Your task is to repeat the lines below exactly, excluding any pictures they contain.
[Recorded data start]
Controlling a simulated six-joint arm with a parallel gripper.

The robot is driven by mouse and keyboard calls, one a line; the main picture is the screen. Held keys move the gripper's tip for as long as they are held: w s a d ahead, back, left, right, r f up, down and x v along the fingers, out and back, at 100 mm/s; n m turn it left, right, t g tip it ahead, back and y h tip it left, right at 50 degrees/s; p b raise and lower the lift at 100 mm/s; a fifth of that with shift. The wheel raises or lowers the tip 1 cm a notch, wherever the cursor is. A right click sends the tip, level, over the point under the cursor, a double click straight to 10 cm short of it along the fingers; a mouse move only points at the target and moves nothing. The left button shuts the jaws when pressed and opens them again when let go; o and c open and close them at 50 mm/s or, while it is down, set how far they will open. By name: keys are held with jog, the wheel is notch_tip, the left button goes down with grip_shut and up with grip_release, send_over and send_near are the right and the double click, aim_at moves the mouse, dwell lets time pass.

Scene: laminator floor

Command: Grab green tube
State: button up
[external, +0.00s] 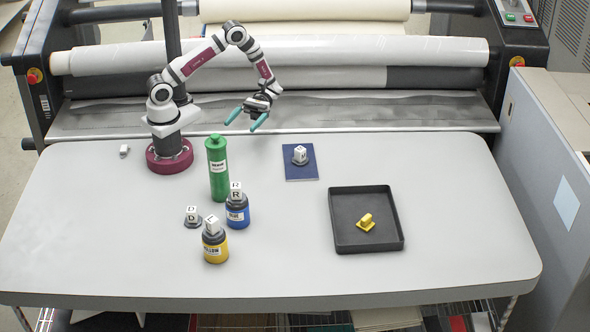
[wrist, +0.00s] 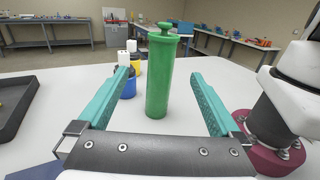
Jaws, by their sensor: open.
[Recorded data end]
Correct result:
Controlling a simulated six-joint arm with a parallel gripper.

The robot is driven by mouse and keyboard calls, one a line; the main picture is the screen. Held keys move the gripper's tip for as long as they are held: w s a d ahead, back, left, right, r f up, down and x v along the fingers, out and back, at 100 mm/s; n m turn it left, right, t g tip it ahead, back and y h tip it left, right at 50 degrees/s; p b raise and lower the lift at 100 mm/s; a fifth of that with shift. The wheel raises or lowers the tip 1 cm a notch, wherever the cursor is. A right click sends the tip, level, over the point under the cursor, a double click straight to 10 cm short of it along the fingers; a mouse move only points at the target and moves nothing. The left button shuts the jaws when pressed and opens them again when let go; o and c open and close them at 50 mm/s or, while it is down, set how far they will open. By name: keys are held with jog, the wheel is notch_tip, the left button goes down with grip_shut and up with grip_release, send_over and send_near are the right and the double click, aim_at moves the mouse, dwell lets time pass.

Scene: laminator floor

Command: Grab green tube
State: button up
[external, +0.00s] 
[wrist, +0.00s] 
Jaws, by their sensor: open.

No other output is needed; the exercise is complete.